- _To do_
Repeat every line of the material, character for character.

- _Dataset_
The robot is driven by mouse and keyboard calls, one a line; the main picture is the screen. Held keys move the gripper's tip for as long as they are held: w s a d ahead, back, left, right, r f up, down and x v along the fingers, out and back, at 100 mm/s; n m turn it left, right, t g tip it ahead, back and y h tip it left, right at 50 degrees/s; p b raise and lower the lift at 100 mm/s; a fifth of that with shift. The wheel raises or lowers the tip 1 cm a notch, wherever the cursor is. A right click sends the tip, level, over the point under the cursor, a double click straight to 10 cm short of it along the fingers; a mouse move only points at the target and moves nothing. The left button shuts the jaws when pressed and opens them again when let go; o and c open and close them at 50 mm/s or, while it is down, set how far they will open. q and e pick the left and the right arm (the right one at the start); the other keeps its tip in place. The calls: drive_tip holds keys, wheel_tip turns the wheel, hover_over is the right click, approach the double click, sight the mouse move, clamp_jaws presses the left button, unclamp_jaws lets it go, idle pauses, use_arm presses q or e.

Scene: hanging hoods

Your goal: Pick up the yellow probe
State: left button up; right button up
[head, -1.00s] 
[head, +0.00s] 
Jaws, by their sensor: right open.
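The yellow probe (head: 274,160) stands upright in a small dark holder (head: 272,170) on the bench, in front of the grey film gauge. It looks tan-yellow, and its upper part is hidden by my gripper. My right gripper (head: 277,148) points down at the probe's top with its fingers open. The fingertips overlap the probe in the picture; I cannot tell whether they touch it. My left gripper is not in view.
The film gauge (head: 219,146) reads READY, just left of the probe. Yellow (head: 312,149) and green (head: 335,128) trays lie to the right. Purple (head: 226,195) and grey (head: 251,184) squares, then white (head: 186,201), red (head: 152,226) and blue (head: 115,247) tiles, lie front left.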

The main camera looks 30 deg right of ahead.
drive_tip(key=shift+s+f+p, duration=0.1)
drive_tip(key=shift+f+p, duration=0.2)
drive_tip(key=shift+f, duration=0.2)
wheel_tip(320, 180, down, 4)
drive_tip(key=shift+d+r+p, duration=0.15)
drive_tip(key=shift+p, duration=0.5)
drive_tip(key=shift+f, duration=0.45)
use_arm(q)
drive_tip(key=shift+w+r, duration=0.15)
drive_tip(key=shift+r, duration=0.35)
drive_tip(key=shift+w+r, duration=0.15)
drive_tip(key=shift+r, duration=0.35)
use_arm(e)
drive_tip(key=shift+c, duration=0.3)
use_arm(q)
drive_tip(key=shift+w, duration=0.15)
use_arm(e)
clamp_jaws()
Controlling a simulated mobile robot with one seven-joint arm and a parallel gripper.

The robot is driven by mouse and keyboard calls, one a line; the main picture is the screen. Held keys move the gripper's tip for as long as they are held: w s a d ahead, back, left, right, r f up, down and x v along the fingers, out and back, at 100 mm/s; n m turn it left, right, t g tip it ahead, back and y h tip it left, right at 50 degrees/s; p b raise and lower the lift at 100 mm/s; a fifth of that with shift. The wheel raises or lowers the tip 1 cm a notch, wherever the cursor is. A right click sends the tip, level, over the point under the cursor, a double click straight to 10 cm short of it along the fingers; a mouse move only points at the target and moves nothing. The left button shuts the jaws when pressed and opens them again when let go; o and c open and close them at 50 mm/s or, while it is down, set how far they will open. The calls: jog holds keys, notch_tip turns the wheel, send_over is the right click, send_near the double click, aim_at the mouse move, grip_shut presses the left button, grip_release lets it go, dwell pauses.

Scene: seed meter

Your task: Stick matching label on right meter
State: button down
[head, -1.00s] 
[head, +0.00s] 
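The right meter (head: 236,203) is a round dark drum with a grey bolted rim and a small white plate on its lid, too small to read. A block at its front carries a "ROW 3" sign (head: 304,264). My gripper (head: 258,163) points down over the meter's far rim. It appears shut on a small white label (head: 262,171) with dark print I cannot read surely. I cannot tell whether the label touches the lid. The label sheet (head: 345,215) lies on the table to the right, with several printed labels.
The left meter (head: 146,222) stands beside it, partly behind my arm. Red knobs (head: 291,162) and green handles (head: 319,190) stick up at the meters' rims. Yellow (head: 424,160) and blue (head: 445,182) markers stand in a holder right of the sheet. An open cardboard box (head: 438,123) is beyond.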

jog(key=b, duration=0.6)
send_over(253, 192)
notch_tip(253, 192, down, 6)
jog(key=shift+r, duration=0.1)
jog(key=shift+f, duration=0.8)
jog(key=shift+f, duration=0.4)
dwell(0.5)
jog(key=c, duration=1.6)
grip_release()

- _Response to the task_
The robot is driven by mouse and keyboard calls, one a line; the main picture is the screen. Held keys move the gripper's tip for as long as they are held: w s a d ahead, back, left, right, r f up, down and x v along the fingers, out and back, at 100 mm/s; n m turn it left, right, t g tip it ahead, back and y h tip it left, right at 50 degrees/s; p b raise and lower the lift at 100 mm/s; a fifth of that with shift. The wheel raises or lowers the tip 1 cm a notch, wherever the cursor is. A right click sends the tip, level, over the point under the cursor, a double click straight to 10 cm short of it along the fingers; a mouse move only points at the target and moves nothing. The left button shuts the jaws when pressed and opens them again when let go; o and c open and close them at 50 mm/s or, while it is down, set how far they will open. q and e pick the left and the right arm (the right one at the start); the other keeps its tip in place. The calls: drive_tip holds keys, wheel_tip turns the wheel, hover_over is the right click, approach the double click, sight the mouse move, clamp_jaws presses the left button, unclamp_jaws lets it go, idle pauses, use_arm presses q or e.

Scene: hanging hoods

Your goal: Pick up the yellow probe
State: left button up; right button up
[head, -1.00s] 
[head, +0.00s] 
Jaws, by their sensor: right open.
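The yellow probe (head: 274,160) stands upright in a small dark holder (head: 272,170) on the bench, in front of the grey film gauge. It looks tan-yellow, and its upper part is hidden by my gripper. My right gripper (head: 277,148) points down at the probe's top with its fingers open. The fingertips overlap the probe in the picture; I cannot tell whether they touch it. My left gripper is not in view.
The film gauge (head: 219,146) reads READY, just left of the probe. Yellow (head: 312,149) and green (head: 335,128) trays lie to the right. Purple (head: 226,195) and grey (head: 251,184) squares, then white (head: 186,201), red (head: 152,226) and blue (head: 115,247) tiles, lie front left.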

The main camera looks 30 deg right of ahead.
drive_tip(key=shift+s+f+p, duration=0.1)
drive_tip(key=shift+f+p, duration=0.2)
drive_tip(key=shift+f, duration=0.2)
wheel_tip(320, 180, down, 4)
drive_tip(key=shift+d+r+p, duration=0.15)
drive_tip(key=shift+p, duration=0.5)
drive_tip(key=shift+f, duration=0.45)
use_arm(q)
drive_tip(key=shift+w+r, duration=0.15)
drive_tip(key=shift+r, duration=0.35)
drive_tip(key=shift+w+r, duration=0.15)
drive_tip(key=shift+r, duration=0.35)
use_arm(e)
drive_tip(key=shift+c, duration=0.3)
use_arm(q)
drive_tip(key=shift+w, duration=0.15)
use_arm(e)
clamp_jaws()
Controlling a simulated mobile robot with one seven-joint arm and a parallel gripper.

The robot is driven by mouse and keyboard calls, one a line; the main picture is the screen. Held keys move the gripper's tip for as long as they are held: w s a d ahead, back, left, right, r f up, down and x v along the fingers, out and back, at 100 mm/s; n m turn it left, right, t g tip it ahead, back and y h tip it left, right at 50 degrees/s; p b raise and lower the lift at 100 mm/s; a fifth of that with shift. The wheel raises or lowers the tip 1 cm a notch, wherever the cursor is. A right click sends the tip, level, over the point under the cursor, a double click straight to 10 cm short of it along the fingers; a mouse move only points at the target and moves nothing. The left button shuts the jaws when pressed and opens them again when let go; o and c open and close them at 50 mm/s or, while it is down, set how far they will open. The calls: jog holds keys, notch_tip turns the wheel, send_over is the right click, send_near the double click, aim_at the mouse move, grip_shut presses the left button, grip_release lets it go, dwell pauses.

Scene: seed meter

Your task: Stick matching label on right meter
State: button down
[head, -1.00s] 
[head, +0.00s] 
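The right meter (head: 236,203) is a round dark drum with a grey bolted rim and a small white plate on its lid, too small to read. A block at its front carries a "ROW 3" sign (head: 304,264). My gripper (head: 258,163) points down over the meter's far rim. It appears shut on a small white label (head: 262,171) with dark print I cannot read surely. I cannot tell whether the label touches the lid. The label sheet (head: 345,215) lies on the table to the right, with several printed labels.
The left meter (head: 146,222) stands beside it, partly behind my arm. Red knobs (head: 291,162) and green handles (head: 319,190) stick up at the meters' rims. Yellow (head: 424,160) and blue (head: 445,182) markers stand in a holder right of the sheet. An open cardboard box (head: 438,123) is beyond.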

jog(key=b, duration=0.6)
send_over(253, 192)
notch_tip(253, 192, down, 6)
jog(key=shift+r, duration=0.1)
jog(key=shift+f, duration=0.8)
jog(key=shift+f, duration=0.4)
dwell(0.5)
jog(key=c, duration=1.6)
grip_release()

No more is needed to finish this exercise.